Written request:
Leaving out the pictures, retype all the material exactly.

Information shown:
——————

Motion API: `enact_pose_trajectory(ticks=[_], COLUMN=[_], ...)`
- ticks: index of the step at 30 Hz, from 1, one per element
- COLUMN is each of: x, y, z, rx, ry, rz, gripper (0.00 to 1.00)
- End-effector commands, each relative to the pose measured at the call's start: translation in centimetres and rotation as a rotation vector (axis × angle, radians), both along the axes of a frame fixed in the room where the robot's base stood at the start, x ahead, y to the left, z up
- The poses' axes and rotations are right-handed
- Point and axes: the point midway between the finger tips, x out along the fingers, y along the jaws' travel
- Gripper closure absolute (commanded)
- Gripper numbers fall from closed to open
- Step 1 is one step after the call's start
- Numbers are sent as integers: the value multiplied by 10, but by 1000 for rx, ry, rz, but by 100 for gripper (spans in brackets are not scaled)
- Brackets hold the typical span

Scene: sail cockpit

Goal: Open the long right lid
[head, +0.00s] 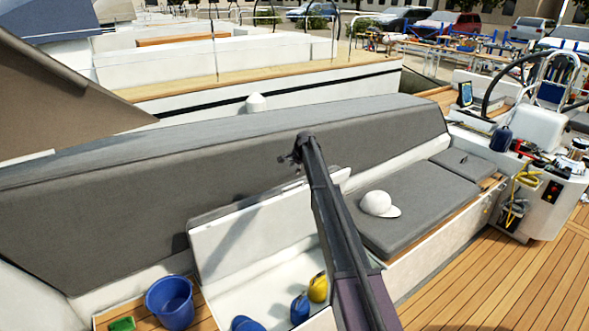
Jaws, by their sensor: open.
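A long lid (235,241) with a white underside stands raised, leaning back toward the grey backrest. Its upper edge runs from the left of my arm to just right of it, and my arm hides part of it. The locker (262,294) below it is open, with blue and yellow rounded items inside. My gripper (290,158) is small and dark in this view, open, with nothing seen in it. It appears above the lid's upper edge, in front of the backrest; I cannot tell whether it touches either.
Right of the locker, a grey seat cushion (420,205) carries a white cap (379,204). A blue bucket (171,301) and a green item (122,324) stand on the left. The wheel console (548,200) is at the right. Clear teak deck (500,285) lies at the lower right.

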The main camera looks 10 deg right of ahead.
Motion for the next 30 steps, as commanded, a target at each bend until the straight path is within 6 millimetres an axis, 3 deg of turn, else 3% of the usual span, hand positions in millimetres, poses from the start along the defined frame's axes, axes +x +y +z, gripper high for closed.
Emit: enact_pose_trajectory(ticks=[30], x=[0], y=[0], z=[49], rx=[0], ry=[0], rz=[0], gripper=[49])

——————

Answer below:
Motion API: `enact_pose_trajectory(ticks=[_], COLUMN=[_], ...)`
- ticks: index of the step at 30 Hz, from 1, one per element
- COLUMN is each of: x, y, z, rx, ry, rz, gripper (0.00 to 1.00)
- End-effector commands, each relative to the pose measured at the call's start: translation in centimetres and rotation as a rotation vector (axis × angle, radians), both along the axes of a frame fixed in the room where the robot's base stood at the start, x ahead, y to the left, z up
- The poses' axes and rotations are right-handed
- Point and axes: the point midway between the finger tips, x out along the fingers, y along the jaws' travel
- Gripper closure absolute (commanded)
- Gripper numbers fall from closed to open
- Step 1 is one step after the call's start
- Numbers are sent as integers: the value multiplied by 10, but by 1000 for rx, ry, rz, but by 100 for gripper (spans in brackets are not scaled)
- Brackets hold the typical span

Scene: sail cockpit

Goal: Open the long right lid
[head, +0.00s] 
Jaws, by their sensor: open.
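A long lid (235,241) with a white underside stands raised, leaning back toward the grey backrest. Its upper edge runs from the left of my arm to just right of it, and my arm hides part of it. The locker (262,294) below it is open, with blue and yellow rounded items inside. My gripper (290,158) is small and dark in this view, open, with nothing seen in it. It appears above the lid's upper edge, in front of the backrest; I cannot tell whether it touches either.
Right of the locker, a grey seat cushion (420,205) carries a white cap (379,204). A blue bucket (171,301) and a green item (122,324) stand on the left. The wheel console (548,200) is at the right. Clear teak deck (500,285) lies at the lower right.

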The main camera looks 10 deg right of ahead.
Motion for the next 30 steps, as commanded, a target at each bend until the straight path is within 6 millimetres an axis, 3 deg of turn, else 3% of the usual span, hand positions in millimetres, poses from the start along the defined frame's axes, axes +x +y +z, gripper high for closed.
Emit: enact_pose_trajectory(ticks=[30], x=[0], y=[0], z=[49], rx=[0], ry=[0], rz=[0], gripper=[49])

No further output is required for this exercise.